-- Task requirements --
Count the lines below that contain the word "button". Give only the number.

-- Stored data --
▬▬▬▬▬▬
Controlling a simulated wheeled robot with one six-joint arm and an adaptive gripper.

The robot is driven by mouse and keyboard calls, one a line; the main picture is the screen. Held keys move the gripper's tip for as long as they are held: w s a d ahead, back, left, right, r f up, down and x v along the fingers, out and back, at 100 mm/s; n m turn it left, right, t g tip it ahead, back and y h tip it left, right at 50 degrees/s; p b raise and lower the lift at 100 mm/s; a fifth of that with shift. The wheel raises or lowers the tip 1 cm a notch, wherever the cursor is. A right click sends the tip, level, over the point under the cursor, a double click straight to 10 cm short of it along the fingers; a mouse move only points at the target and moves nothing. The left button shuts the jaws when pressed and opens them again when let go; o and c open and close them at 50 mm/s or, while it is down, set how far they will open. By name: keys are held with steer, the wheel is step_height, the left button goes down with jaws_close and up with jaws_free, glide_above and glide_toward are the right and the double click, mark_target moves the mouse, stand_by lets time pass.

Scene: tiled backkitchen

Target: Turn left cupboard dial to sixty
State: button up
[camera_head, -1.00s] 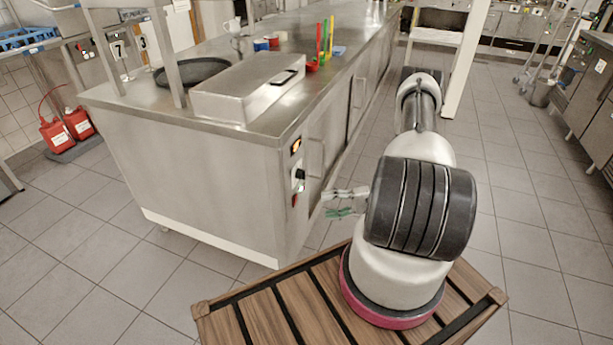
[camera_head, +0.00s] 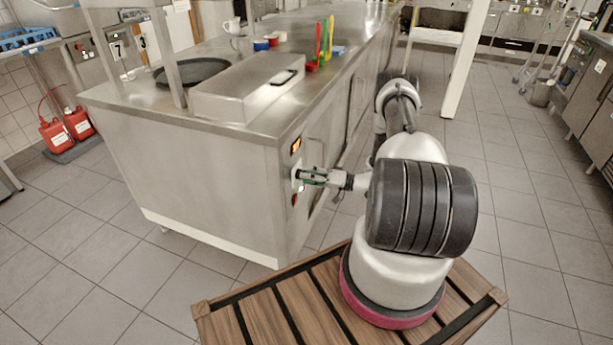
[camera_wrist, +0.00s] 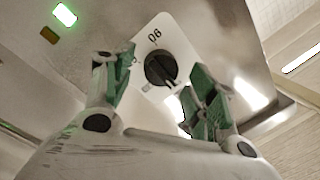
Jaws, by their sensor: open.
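The black dial (camera_wrist: 159,66) sits on a white plate (camera_wrist: 178,35) in the wrist view, with the figures "90" printed beside it. My gripper (camera_wrist: 163,92) is open, with a green-padded finger on each side of the dial in that picture. I cannot tell whether either finger touches the dial. The steel cupboard (camera_head: 200,180) stands left of my arm. The sixty mark cannot be made out.
A steel box lid (camera_head: 245,88) and a dark pan (camera_head: 193,72) are on the worktop.

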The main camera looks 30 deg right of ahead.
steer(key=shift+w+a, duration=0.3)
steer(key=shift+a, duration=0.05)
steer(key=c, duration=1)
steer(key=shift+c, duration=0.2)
▬▬▬▬▬▬
-- Answer below --
2